*Recorded data:*
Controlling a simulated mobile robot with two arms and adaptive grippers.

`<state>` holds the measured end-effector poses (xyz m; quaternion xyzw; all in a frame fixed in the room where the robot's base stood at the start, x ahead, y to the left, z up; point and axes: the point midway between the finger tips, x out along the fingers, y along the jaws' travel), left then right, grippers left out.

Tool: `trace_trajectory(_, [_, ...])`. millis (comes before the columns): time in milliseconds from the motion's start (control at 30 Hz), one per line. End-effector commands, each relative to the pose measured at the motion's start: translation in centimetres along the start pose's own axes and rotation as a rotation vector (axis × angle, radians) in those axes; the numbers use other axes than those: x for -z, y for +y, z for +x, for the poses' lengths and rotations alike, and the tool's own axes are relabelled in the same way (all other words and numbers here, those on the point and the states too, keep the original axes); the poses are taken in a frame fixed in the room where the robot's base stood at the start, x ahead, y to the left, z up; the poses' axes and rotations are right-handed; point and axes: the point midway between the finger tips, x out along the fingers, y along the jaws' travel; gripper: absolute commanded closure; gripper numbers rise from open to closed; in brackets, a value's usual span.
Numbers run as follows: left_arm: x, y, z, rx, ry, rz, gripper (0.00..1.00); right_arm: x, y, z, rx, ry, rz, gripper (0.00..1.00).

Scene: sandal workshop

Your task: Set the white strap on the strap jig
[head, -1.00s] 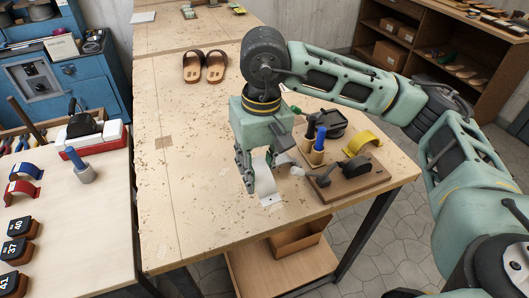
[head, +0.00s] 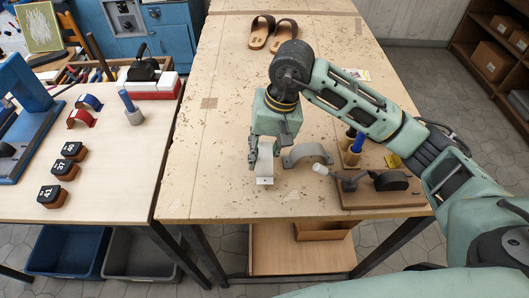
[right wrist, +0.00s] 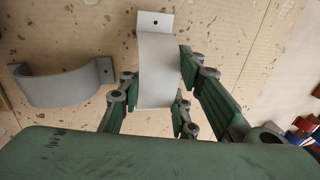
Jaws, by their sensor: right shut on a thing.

*Exercise prompt:*
Using the listing above, pick out each line that contains the word "grippers", then copy it.

*Final result:*
Controlling a simulated mobile robot with two arms and adaptive grippers.
`<state>` holds the measured end-effector poses (xyz m; quaternion xyzw; all in a frame fixed in the room where the robot's base stood at the start, x ahead, y to the left, z up; point and axes: the point midway between the finger tips, x out along the fingers, y along the jaws' travel), left then right, grippers left out.

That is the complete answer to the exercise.